Les partisans d’Anan prirent le nom d’ananites ou caraïtes (Karaïm, Karaïmen, Benê Mikra) et donnèrent à leurs adversaires le sobriquet de rabbanites, c’est-à-dire qui croient aux autorités. L’animosité entre les deux partis fut, à l’origine, extrêmement violente, les chefs des deux académies excommunièrent naturellement et exclurent du judaïsme le novateur et ses adeptes. Ceux-ci, de leur côté, évitaient toute alliance, toute relation avec les rabbanites, ne s’asseyaient pas à leur table et ne leur rendaient pas visite le sabbat, parce qu’au point de vue caraïte ils profanaient la sainteté de ce jour. Les rabbanites traitaient leurs adversaires d’hérétiques (minim, apikorsim), parlant contre eux du haut de la chaire et ne les admettant pas à la prière. Les caraïtes ne ménageaient pas non plus leurs injures aux deux écoles de Sora et de Pumbadita, ils leur appliquèrent l’allégorie, imaginée par le prophète Zacharie, des deux femmes qui transportent le péché dans un boisseau à Babylone et y élèvent une demeure pour lui : Les deux femmes représentent les deux résidences des gaonim à Sora et à Pumbadita. » Cette comparaison outrageante, dont le premier auteur était sans doute Anan, se perpétua parmi les caraïtes, ils ne désignèrent plus les deux académies que sous le nom des « deux femmes ».

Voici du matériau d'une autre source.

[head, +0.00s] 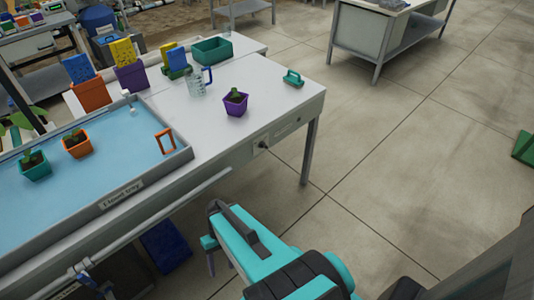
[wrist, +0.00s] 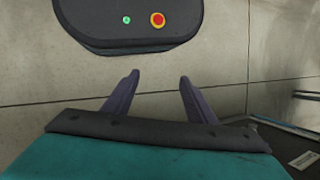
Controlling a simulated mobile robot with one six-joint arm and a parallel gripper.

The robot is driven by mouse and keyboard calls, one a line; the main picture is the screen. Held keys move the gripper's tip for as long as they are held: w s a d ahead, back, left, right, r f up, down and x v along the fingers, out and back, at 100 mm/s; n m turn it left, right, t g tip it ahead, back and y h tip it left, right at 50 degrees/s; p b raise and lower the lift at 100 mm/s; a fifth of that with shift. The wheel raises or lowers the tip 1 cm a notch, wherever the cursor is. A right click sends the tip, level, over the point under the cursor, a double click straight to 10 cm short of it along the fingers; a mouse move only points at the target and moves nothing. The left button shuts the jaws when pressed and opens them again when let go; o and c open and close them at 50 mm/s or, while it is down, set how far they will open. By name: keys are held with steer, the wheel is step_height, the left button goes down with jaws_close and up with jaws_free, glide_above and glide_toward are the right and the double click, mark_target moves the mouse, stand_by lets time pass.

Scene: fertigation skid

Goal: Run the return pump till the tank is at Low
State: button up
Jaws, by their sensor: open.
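The blue flood tray (head: 176,160), with a label on its front that seems to read "Flood tray", lies on the bench at left in the head view. A small dark round fitting (head: 262,145) sits on the bench front by faint labels. I cannot tell whether it is the pump switch. No level mark reading Low is readable, and I cannot identify the tank. My gripper (head: 209,264) is in front of the bench, over the floor, apart from everything. In the wrist view its two dark fingers (wrist: 159,78) are spread and empty.
In the tray stand a teal pot (head: 35,171), an orange pot (head: 78,149) and an orange frame (head: 165,141). A purple pot (head: 235,107), clear jug (head: 196,86) and green-handled item (head: 293,79) stand on the bench. Pipes (head: 85,270) run below.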

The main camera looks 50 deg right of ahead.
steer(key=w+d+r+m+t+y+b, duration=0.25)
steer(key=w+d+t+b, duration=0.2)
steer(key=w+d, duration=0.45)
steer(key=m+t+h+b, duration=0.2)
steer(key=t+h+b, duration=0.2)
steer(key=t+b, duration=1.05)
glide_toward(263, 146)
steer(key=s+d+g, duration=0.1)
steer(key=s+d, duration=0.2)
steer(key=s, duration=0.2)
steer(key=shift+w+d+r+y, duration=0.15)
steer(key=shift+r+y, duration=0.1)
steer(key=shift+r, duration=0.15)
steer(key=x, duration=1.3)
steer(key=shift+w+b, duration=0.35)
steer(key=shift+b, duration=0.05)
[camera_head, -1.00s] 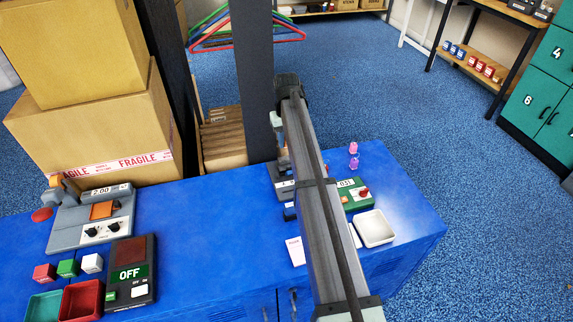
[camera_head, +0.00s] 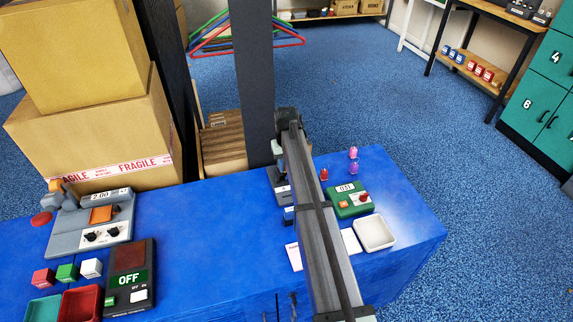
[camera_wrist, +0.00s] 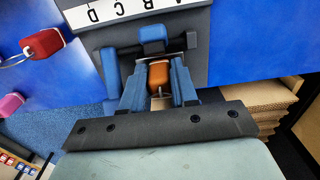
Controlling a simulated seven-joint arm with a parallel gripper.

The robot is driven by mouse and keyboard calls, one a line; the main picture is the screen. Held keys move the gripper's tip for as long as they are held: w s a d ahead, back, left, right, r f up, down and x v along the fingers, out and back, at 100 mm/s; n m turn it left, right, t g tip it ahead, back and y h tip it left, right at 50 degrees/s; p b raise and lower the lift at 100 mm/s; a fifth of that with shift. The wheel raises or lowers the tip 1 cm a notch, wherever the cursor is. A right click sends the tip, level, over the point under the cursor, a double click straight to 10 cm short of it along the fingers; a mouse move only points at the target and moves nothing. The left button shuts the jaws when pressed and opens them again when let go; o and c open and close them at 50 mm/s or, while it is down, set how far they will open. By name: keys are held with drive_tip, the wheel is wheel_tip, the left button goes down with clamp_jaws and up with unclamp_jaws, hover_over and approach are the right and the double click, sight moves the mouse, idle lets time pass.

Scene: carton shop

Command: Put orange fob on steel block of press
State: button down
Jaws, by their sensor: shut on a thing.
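My gripper (camera_wrist: 158,90) is shut on the orange fob (camera_wrist: 159,76) in the wrist view, with the fob between its two blue-grey fingers and a small metal ring at its near end. In the head view my arm hides the fob and most of that fixture (camera_head: 283,194). I cannot make out which part is the press's steel block.
A red fob (camera_wrist: 42,44) and a pink fob (camera_wrist: 10,104) stand nearby. A green device reading 031 (camera_head: 348,203) and a white tray (camera_head: 374,232) are right of my arm. A grey machine (camera_head: 92,223) stands far left. The blue bench (camera_head: 205,235) is clear between.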

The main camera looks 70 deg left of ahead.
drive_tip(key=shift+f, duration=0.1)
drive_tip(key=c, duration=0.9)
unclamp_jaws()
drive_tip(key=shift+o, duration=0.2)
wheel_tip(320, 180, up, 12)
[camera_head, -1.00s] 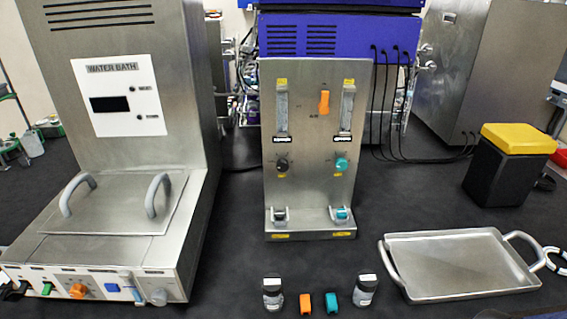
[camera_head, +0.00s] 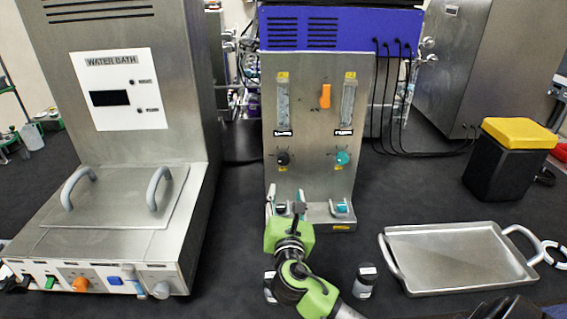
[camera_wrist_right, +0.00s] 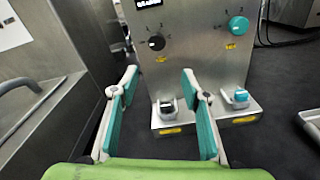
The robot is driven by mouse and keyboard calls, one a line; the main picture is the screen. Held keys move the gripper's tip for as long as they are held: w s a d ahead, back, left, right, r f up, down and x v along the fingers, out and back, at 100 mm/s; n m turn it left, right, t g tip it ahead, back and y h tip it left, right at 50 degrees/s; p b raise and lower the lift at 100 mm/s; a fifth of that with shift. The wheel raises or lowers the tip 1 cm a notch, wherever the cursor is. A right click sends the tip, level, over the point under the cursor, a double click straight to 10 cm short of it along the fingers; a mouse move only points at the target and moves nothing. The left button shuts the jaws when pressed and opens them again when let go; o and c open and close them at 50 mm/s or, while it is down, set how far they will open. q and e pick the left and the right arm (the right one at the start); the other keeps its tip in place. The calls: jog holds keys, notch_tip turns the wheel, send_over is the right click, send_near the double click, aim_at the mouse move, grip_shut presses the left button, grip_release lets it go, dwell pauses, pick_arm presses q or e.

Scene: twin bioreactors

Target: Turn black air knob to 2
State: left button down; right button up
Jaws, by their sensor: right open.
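The black air knob (camera_head: 283,158) is on the left of the steel panel (camera_head: 311,180), below the left flow tube. In the right wrist view the black knob (camera_wrist_right: 156,42) shows ahead, above and beyond the fingers, with a dial scale around it. My right gripper (camera_head: 286,197) is in front of the panel's lower left, below the black knob and apart from it. In the right wrist view the gripper (camera_wrist_right: 160,85) is open with nothing between its fingers. A teal knob (camera_head: 342,158) is right of the black one. My left gripper is not in view.
A water bath (camera_head: 120,130) stands at left. A steel tray (camera_head: 460,260) and a black bin with yellow lid (camera_head: 505,165) are at right. A small bottle (camera_head: 365,280) stands in front. A black-capped port (camera_wrist_right: 167,108) and teal-capped port (camera_wrist_right: 240,97) are on the panel's base.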

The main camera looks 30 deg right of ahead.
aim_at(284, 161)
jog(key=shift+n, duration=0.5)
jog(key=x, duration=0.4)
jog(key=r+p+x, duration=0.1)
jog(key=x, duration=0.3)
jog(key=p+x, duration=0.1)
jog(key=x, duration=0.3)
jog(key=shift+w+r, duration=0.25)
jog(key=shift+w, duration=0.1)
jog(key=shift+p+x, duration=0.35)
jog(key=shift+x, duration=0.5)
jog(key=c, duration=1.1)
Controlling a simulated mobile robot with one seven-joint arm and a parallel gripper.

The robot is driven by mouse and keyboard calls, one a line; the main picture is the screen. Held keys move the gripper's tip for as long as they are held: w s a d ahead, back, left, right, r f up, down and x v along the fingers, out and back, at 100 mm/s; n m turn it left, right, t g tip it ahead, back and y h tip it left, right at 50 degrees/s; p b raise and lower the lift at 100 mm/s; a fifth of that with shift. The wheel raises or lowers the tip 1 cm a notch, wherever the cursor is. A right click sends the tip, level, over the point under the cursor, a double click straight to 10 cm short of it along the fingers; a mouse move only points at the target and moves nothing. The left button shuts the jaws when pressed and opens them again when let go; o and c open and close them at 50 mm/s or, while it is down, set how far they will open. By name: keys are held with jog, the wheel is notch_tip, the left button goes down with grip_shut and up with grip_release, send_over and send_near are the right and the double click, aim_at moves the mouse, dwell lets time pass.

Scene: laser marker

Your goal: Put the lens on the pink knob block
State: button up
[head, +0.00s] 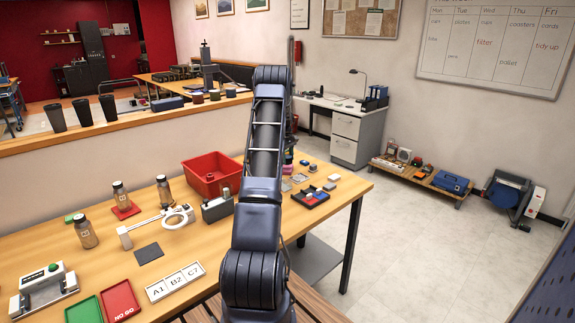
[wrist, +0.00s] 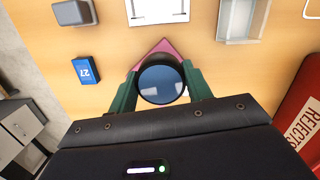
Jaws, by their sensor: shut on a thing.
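My gripper (wrist: 160,86) has two green fingers closed on the round, dark-rimmed lens (wrist: 161,84) in the wrist view. The lens has a bluish glass face turned to the camera. Behind the lens is a pink shape with a pointed corner (wrist: 162,46), perhaps the pink knob block; the lens and fingers hide most of it. I cannot tell whether the lens touches it or hangs above it. A small pink patch (head: 289,157) shows just right of my arm on the bench.
The wrist view shows a blue block marked 27 (wrist: 87,70), a dark grey block (wrist: 74,12), a white item (wrist: 157,12), a clear tray (wrist: 241,22) and a red rejects bin (wrist: 304,118). Bare wood lies between them. In the head view, a divided tray (head: 311,197) sits near the bench's right edge.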

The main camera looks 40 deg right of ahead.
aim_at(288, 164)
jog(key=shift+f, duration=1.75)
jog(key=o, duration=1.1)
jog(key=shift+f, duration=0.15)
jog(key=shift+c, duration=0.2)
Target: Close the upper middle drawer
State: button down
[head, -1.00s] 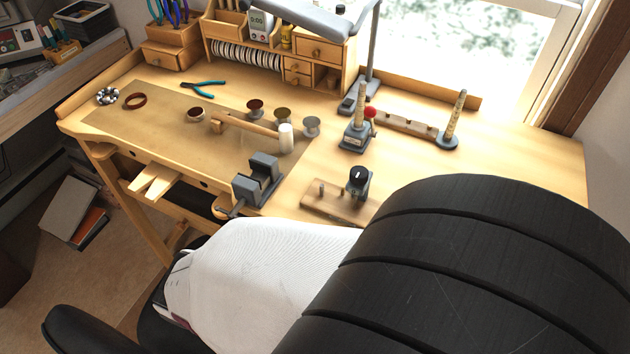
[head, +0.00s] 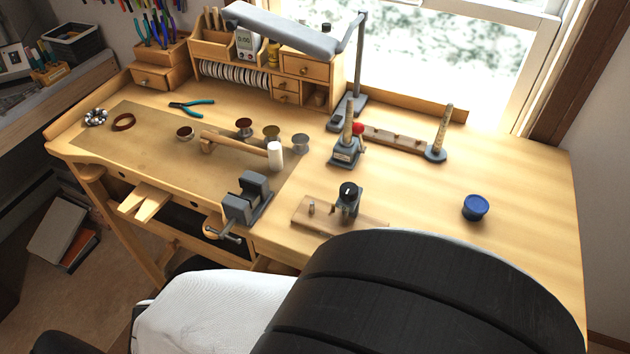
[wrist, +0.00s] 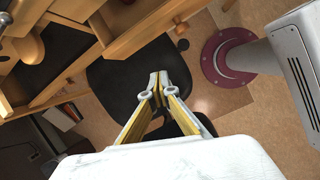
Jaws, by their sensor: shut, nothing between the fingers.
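In the wrist view my gripper (wrist: 160,82) is shut and empty, its fingers pointing toward the bench front above a dark seat. Wooden parts of the bench's underside (wrist: 145,30) lie close beyond and left of the fingertips, with no contact visible. In the head view a wood-framed tray or drawer with a dark inside (head: 180,218) shows below the bench front. I cannot tell whether it is the upper middle drawer, or how far it is out. My gripper is hidden in the head view, and my own arm covers the bench's front right.
A black seat (wrist: 115,80) is below my gripper. A vise (head: 248,200) and a wooden bench pin (head: 145,203) stick out at the bench's front edge.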

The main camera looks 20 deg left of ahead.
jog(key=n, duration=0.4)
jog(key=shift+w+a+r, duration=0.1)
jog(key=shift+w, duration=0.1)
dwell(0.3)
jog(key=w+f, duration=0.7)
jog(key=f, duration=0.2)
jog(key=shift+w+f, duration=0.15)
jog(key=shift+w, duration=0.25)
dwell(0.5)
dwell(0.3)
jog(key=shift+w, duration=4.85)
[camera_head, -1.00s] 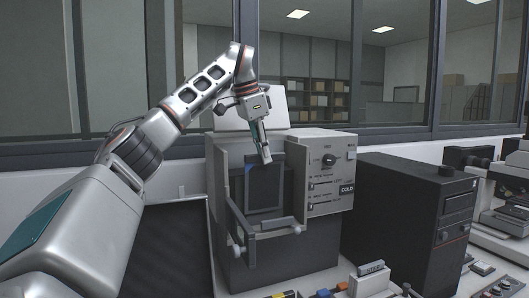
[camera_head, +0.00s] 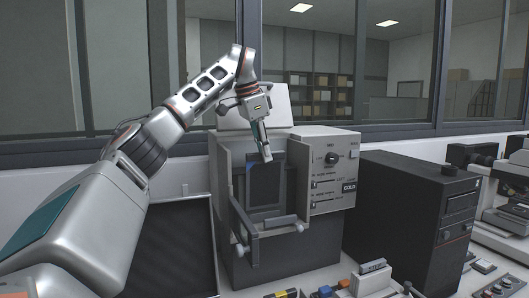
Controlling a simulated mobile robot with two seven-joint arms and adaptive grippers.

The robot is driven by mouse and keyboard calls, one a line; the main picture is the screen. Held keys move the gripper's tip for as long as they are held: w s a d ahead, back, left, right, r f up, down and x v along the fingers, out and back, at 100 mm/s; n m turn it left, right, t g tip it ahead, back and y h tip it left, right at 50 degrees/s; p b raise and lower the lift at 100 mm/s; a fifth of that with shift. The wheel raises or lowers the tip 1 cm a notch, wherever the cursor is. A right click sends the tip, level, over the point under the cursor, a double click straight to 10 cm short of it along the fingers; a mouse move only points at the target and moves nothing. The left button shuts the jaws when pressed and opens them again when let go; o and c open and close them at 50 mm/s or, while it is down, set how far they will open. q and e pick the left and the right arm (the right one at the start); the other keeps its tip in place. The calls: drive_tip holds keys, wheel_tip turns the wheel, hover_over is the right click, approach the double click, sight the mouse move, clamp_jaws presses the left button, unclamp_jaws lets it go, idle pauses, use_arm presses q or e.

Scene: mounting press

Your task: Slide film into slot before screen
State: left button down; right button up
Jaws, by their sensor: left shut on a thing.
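The mounting press (camera_head: 285,262) is a grey and black box with a control panel (camera_head: 332,180) on its right face, carrying a knob and a "COLD" label. My left gripper (camera_head: 265,154) points down at the top of the press's front opening. It is shut on a dark, flat panel with a blue corner, which I take to be the film (camera_head: 266,182). The film stands upright in the opening. Whether its lower edge sits in a slot is too dark to tell. The screen cannot be told apart. My right gripper is out of view.
A bar frame with knobs (camera_head: 270,231) juts from the front of the press. A black cabinet (camera_head: 412,210) stands to the right, with microscopes beyond. Small items, including a grey block (camera_head: 371,280), lie in front.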

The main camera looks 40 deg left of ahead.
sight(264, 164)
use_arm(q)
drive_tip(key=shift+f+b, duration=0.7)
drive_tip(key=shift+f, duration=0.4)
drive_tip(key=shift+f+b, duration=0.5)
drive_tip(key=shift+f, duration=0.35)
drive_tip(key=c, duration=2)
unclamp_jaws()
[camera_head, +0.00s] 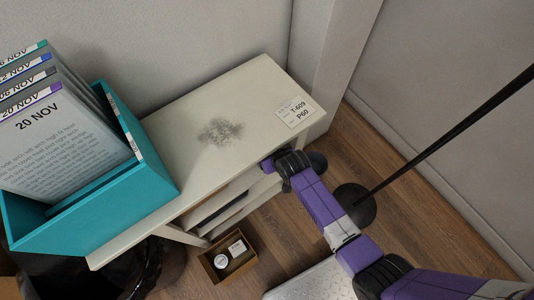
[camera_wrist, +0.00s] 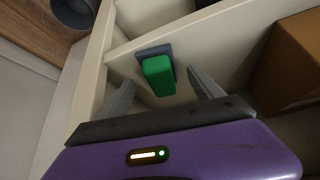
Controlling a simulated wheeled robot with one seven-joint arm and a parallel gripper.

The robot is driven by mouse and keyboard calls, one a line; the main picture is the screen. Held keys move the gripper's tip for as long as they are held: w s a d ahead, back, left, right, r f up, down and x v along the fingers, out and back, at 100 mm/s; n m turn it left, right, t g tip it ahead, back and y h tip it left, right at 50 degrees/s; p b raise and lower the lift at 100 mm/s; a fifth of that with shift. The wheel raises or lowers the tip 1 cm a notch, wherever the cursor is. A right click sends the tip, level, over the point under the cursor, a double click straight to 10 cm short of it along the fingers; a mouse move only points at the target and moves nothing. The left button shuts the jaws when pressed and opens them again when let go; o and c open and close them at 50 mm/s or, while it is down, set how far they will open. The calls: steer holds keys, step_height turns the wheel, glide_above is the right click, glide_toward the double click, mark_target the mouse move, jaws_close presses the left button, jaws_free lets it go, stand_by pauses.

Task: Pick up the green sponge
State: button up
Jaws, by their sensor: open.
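The green sponge (camera_wrist: 158,75) shows in the wrist view, inside a pale shelf compartment. It is set against a dark grey-blue block or backing (camera_wrist: 155,52); I cannot tell whether the two are joined. My gripper (camera_wrist: 160,86) is open, with one grey finger on either side of the sponge and no visible contact. In the head view the sponge is hidden beneath the cabinet top (camera_head: 262,82), and my purple arm reaches down to the cabinet's right side, its gripper out of sight.
A brown box (camera_wrist: 290,62) stands right of the sponge in the wrist view. Pale shelf walls (camera_wrist: 92,75) enclose the space. In the head view, a teal file box (camera_head: 120,215) sits on the cabinet, and a small open carton (camera_head: 228,258) is on the floor.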

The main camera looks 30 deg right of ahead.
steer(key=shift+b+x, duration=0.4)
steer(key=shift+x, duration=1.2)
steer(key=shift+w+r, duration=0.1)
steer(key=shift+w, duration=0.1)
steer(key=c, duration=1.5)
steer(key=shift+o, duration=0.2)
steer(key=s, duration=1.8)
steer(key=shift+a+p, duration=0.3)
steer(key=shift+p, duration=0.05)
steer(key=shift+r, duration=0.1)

Ainsi, pour la troisième fois, la race juive était divisée en deux partis ennemis. Rabbanites et caraïtes se combattaient comme autrefois Israël et Juda et, à l’époque du second temple, pharisiens et sadducéens. De nouveau, Jérusalem, si souvent témoin de déchirements intérieurs, devint le théâtre d’une lutte fratricide. — Anan fut nommé exilarque des caraïtes, et cette dignité devint héréditaire dans sa famille.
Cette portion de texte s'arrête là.